_Stated problem_: Repeat each record below exactly, dropping the pictures.

[Items from a dataset]
>> START

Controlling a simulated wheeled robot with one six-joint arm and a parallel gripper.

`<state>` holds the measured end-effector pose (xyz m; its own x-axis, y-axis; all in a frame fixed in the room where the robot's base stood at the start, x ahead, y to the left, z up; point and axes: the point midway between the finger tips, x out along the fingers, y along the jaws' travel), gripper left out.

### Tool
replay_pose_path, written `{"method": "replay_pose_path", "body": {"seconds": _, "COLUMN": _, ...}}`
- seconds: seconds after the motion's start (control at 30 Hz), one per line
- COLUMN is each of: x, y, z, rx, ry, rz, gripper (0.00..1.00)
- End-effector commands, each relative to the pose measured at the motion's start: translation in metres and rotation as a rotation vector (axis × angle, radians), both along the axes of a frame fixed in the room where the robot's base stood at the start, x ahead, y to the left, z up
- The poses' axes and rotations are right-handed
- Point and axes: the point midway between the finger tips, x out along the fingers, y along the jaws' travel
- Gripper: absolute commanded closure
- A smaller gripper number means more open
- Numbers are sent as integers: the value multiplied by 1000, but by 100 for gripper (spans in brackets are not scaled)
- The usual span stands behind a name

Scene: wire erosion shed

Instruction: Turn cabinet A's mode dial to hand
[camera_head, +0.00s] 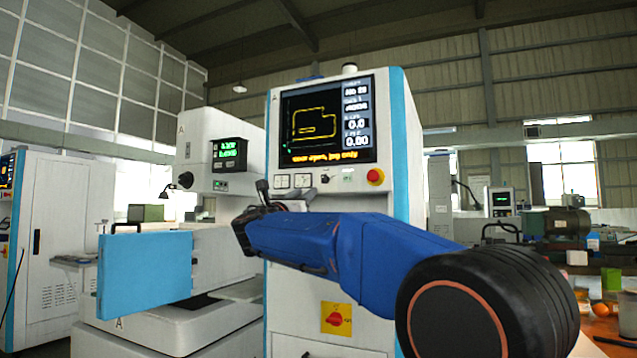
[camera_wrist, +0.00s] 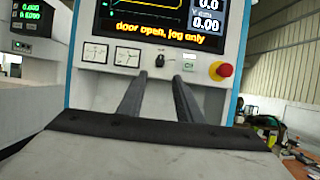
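Cabinet A (camera_head: 398,150) is a white and blue cabinet with an "A" at its top left. Its mode dial (camera_head: 326,179) is a small black knob on the panel below the screen; it also shows in the wrist view (camera_wrist: 160,61). The dial's pointer looks roughly upright, but its markings are too small to read. My gripper (camera_head: 288,193) is in front of the panel. In the wrist view, its two dark fingers (camera_wrist: 161,78) are apart with nothing between them. The dial appears just beyond and above the fingertips, between them sideways, with no visible contact.
The cabinet's screen (camera_wrist: 150,25) reads "door open, jog only". Two gauges (camera_wrist: 127,57) lie left of the dial; a green-lit indicator (camera_wrist: 189,61) and red stop button (camera_wrist: 221,71) lie right. A blue door (camera_head: 145,275) stands at left. A red-yellow switch (camera_head: 336,319) is lower down.

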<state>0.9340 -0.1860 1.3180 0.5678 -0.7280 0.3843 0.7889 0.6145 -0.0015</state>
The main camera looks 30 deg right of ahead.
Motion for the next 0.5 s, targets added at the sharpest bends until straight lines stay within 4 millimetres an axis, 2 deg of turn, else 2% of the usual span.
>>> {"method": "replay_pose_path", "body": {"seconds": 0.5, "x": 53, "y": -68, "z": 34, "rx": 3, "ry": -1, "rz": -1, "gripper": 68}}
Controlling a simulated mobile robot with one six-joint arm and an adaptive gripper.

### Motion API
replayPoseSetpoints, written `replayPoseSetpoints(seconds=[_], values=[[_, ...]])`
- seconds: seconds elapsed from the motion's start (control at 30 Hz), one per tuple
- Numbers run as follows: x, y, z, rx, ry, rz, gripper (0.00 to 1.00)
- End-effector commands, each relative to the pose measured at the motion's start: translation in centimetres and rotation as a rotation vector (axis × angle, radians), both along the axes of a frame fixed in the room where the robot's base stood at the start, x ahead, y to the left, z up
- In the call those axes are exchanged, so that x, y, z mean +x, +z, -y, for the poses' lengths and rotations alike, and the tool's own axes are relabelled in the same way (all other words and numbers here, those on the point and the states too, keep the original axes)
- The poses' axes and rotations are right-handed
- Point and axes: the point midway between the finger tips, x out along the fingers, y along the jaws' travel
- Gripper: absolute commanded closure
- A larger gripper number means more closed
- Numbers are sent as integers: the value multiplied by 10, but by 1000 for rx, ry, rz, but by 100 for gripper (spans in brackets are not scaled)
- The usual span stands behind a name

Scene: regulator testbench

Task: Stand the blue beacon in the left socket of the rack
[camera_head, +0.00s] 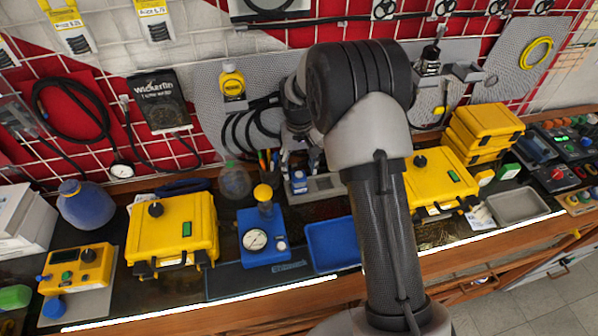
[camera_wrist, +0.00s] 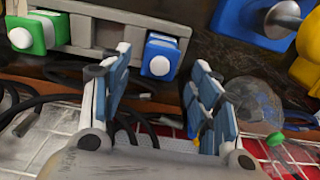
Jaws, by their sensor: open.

>> END

_Expected answer_:
Controlling a simulated wheeled robot with one six-joint arm and a parallel gripper.

`<state>` holds the measured end-effector pose (xyz m; its own x-axis, y-axis; all in a frame fixed in the room where the robot's base stood at the start, x ahead, y to the left, z up; point and axes: the point midway between the finger tips, x out along the fingers, y along the jaws' travel), gripper left out.

### Tool
replay_pose_path, written `{"method": "replay_pose_path", "body": {"seconds": _, "COLUMN": _, ...}}`
- seconds: seconds after the motion's start (control at 30 Hz), one per line
- COLUMN is each of: x, y, z, rx, ry, rz, gripper (0.00..1.00)
- End-effector commands, each relative to the pose measured at the motion's start: translation in metres and rotation as a rotation vector (axis × angle, radians), both along the axes of a frame fixed in the room where the robot's base stood at the start, x ahead, y to the left, z up
- The poses' axes and rotations are right-handed
- Point and axes: the point midway between the finger tips, x out along the fingers, y along the jaws' travel
- Gripper: absolute commanded closure
- A smaller gripper number means more open
- Numbers are sent as integers: the value multiplied by 1000, but by 100 for gripper (spans in brackets are not scaled)
- The usual span stands behind a name

Scene: wire erosion shed

Instruction: Turn cabinet A's mode dial to hand
[camera_head, +0.00s] 
[camera_wrist, +0.00s] 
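Cabinet A (camera_head: 398,150) is a white and blue cabinet with an "A" at its top left. Its mode dial (camera_head: 326,179) is a small black knob on the panel below the screen; it also shows in the wrist view (camera_wrist: 160,61). The dial's pointer looks roughly upright, but its markings are too small to read. My gripper (camera_head: 288,193) is in front of the panel. In the wrist view, its two dark fingers (camera_wrist: 161,78) are apart with nothing between them. The dial appears just beyond and above the fingertips, between them sideways, with no visible contact.
The cabinet's screen (camera_wrist: 150,25) reads "door open, jog only". Two gauges (camera_wrist: 127,57) lie left of the dial; a green-lit indicator (camera_wrist: 189,61) and red stop button (camera_wrist: 221,71) lie right. A blue door (camera_head: 145,275) stands at left. A red-yellow switch (camera_head: 336,319) is lower down.

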<state>0.9340 -0.1860 1.3180 0.5678 -0.7280 0.3843 0.7889 0.6145 -0.0015</state>
The main camera looks 30 deg right of ahead.
Motion for the next 0.5 s, targets added at the sharpest bends until straight lines stay within 4 millimetres an axis, 2 deg of turn, else 2% of the usual span.
>>> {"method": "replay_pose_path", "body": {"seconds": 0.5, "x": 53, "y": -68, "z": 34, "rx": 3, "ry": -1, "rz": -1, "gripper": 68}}
Controlling a simulated mobile robot with one six-joint arm and an adaptive gripper.

### Motion API
replayPoseSetpoints, written `replayPoseSetpoints(seconds=[_], values=[[_, ...]])`
- seconds: seconds elapsed from the motion's start (control at 30 Hz), one per tuple
- Numbers run as follows: x, y, z, rx, ry, rz, gripper (0.00 to 1.00)
- End-effector commands, each relative to the pose measured at the motion's start: translation in centimetres and rotation as a rotation vector (axis × angle, radians), both along the axes of a frame fixed in the room where the robot's base stood at the start, x ahead, y to the left, z up
- In the call those axes are exchanged, so that x, y, z mean +x, +z, -y, for the poses' lengths and rotations alike, and the tool's own axes are relabelled in the same way (all other words and numbers here, those on the point and the states too, keep the original axes)
- The poses' axes and rotations are right-handed
- Point and axes: the point midway between the finger tips, x out along the fingers, y along the jaws' travel
- Gripper: absolute commanded closure
- A larger gripper number means more closed
- Numbers are sent as integers: the value multiplied by 10, but by 1000 for rx, ry, rz, but by 100 for gripper (spans in brackets are not scaled)
- The usual span stands behind a name

Scene: regulator testbench

Task: Stand the blue beacon in the left socket of the rack
[camera_head, +0.00s] 
[camera_wrist, +0.00s] 
Jaws, by their sensor: open.

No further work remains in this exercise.